November 24, 2012
One notable case showing impact and import of Lafler and FryeThe Wall Street Journal has this new piece reporting on how the Supreme Court's landmark opinions earlier this year concerning ineffective assistance of counsel and plea bargaining has impacted one notable case. The piece is headlined "Decisions Open Door to Appeals of Plea Bargains," and here are excerpts:
Two recent Supreme Court decisions helped win freedom for a California man who was given a 25-year minimum sentence after pleading guilty to passing a bad check, the latest development in a legal re-evaluation of the rights of defendants who engage in plea bargains. In late September, a three-judge panel of the Ninth U.S. Circuit Court of Appeals ordered a hearing into possible missteps by an attorney representing Tyrone W. Miles.
Mr. Miles had alleged he received inadequate legal counsel when he cut a deal with state prosecutors in 2005 for using a bogus $474 check in a convenience store in Hanford, the central-California town where he lived. As a result, the 42-year-old Navy veteran said he lost out on a plea bargain that would have given him a six-year sentence instead of the 25 years to life he received when he later did plead guilty under California's so-called "three strikes" law for repeat offenders.

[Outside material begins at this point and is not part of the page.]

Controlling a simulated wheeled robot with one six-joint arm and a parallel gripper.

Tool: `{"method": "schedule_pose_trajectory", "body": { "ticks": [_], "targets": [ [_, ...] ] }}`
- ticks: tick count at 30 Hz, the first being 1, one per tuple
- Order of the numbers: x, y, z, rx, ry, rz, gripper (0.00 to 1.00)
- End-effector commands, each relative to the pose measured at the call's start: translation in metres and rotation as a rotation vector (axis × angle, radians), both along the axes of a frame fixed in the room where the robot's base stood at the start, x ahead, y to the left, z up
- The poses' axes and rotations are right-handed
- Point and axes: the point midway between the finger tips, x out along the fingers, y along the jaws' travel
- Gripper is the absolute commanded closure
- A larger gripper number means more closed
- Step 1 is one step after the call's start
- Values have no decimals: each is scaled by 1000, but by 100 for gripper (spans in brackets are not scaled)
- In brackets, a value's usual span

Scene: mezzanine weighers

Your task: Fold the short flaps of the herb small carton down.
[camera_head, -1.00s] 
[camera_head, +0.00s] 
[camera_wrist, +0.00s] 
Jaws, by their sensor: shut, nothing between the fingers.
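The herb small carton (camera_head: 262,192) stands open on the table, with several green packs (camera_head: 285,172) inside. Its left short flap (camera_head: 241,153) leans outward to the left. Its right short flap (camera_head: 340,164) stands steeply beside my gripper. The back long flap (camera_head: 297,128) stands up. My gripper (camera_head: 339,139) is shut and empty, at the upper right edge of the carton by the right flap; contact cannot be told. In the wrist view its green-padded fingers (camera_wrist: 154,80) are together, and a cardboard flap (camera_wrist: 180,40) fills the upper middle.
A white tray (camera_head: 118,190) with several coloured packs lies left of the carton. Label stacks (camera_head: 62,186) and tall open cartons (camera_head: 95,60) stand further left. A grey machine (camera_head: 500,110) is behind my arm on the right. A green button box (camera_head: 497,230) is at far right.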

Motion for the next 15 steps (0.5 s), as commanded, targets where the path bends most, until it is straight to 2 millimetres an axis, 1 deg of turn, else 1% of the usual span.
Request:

The attorney allegedly counseled Mr. Miles to reject the six-year deal without checking to see that his client faced possible life imprisonment under the three-strikes law.
In the wake of the September court decision and the November election in which California voters agreed to modify the three-strikes law, the two sides in the Miles case petitioned the appellate court to issue an order directing that Mr. Miles be freed in the near future. The appellate court issued that order on Wednesday....
The Ninth Circuit's September decision cited two Supreme Court decisions, both issued in March, in which the high court found defendants in two other cases hadn't been adequately represented by their attorneys during the plea-bargain process....
Judges and legal observers view the high court's rulings as a major shift in the standards that govern plea bargaining, a widely used legal strategy in which defendants plead guilty to one or more charges usually in exchange for a lighter punishment than they would receive if they went to trial and lost. Plea bargaining allows criminal cases to be settled more quickly and with less expense than a jury trial....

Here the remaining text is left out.